Up to the day Senhor Dias came to inspect the work I was still not sure how I felt. I am sorry to say that for so long I think I held the shame of my African heritage inside me, that I was afraid to engage. Even the walk in Africa and the endless hours of questioning talking, reading, learning wasn’t enough. You see research and knowledge is one thing but everything everything everything in life has to be worked out in experience.
The day Senhor Dias came to inspect the work, he asked us how we liked the doors. I looked at him and said that I loved them, I loved his work but I loved them because they were from Africa and for me they represented the opportunity to trade with the nation of my ancestors honestly and they represented that nation trying to honour the challenges of our modern times. He looked at us and he said to us that “Yes Europe was built on the wealth of Africa and now that it is wealthy it doesn’t trust anything that comes out of Africa and without this trade Africa will stay below”. My Portuguese isn’t that great yet so I had to ask Memphis again and again, is that really what he said. So cool, to have the opportunity to work with a local man who does beautiful work and gets the international impact of what he is doing.
Every morning I open these windows and everyday I walk through these doors and I feel it, all of it. The pride, the sadness, the joy, the struggle, the fear, the hope, the beauty and the risk that we may not have made the right decision. But mostly I am proud, I am proud, that the strongest, the best and the most beautiful is from Africa and I am proud that we took the opportunity to scrimp and save our budget on everything else and to spend the majority of what we have with trading with Africa and supporting a local craftsman and encouraging sustainable forestry all at the same time. I don’t really feel the need to travel much in my life anymore but I would like to go one day and see the soil that has grown these windows and doors and to see Africa once again and I hope that those beautiful African sisters that I walked with, those women who really made me embrace my heritage as an African woman and challenged me to step up to my responsibility to buy African will walk through my door and talk teach me again.

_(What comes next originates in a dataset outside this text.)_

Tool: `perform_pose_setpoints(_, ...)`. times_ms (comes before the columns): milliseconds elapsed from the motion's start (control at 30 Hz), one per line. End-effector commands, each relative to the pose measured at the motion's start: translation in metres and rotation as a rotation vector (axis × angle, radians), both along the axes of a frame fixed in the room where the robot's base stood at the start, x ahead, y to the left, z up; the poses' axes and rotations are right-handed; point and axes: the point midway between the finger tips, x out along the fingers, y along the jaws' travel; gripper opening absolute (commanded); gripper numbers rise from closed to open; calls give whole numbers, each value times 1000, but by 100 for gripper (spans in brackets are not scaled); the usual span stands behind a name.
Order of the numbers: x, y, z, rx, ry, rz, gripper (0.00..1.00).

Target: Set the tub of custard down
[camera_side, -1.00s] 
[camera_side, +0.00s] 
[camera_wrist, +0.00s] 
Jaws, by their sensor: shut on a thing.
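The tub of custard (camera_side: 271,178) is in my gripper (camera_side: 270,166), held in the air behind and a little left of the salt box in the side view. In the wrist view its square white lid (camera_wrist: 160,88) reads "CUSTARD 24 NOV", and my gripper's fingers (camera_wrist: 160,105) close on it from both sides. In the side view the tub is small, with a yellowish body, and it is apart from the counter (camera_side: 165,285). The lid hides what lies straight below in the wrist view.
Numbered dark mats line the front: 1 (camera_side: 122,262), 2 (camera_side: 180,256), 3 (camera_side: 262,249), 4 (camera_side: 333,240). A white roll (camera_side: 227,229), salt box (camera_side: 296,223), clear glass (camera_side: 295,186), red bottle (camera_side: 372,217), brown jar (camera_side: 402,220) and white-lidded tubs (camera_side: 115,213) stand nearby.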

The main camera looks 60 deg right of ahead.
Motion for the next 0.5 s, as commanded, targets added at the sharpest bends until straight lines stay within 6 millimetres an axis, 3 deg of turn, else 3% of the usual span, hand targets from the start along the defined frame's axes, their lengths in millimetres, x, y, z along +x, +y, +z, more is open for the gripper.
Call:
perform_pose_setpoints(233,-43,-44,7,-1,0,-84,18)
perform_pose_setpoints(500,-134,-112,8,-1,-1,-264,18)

Highlight No 6: A New YearIt is New Year’s day and last night I spent the night with my Mum, my Sister, my kids, my animals and my Memphis in our own home. We ate, danced, talked, laughed, cuddled, kissed and welcomed in the New Year together. The house is in chaos, nothing quite works yet and it still looks like a building site. It is not the building that we think will be our permanent shelter but it is home and it is called Moses and it is on the land we have been guided to. For over a week now the rain has poured from the sky, but this morning it is dry and when I open the door and go out I can hear the river, it is full and gushing white water. I can hear the ocean in the river today and I feel we are on our way. Like everyone else, we don’t know what tomorrow might bring. Like everyone else, we’re trying to work out our lives, bit by bit, piece by piece. I don’t know if all will go well for us, the economy might completely collapse and the money that we worked so hard for through our 20s and early 30s may vanish overnight, I may die before I ever see the dreams I have for this place fulfilled, but, as Morpheus says, “We are still here”. I am here. And I am so grateful for this opportunity. So very grateful.
I wish you all a Happy, Prosperous and Full to Overflowing 2009.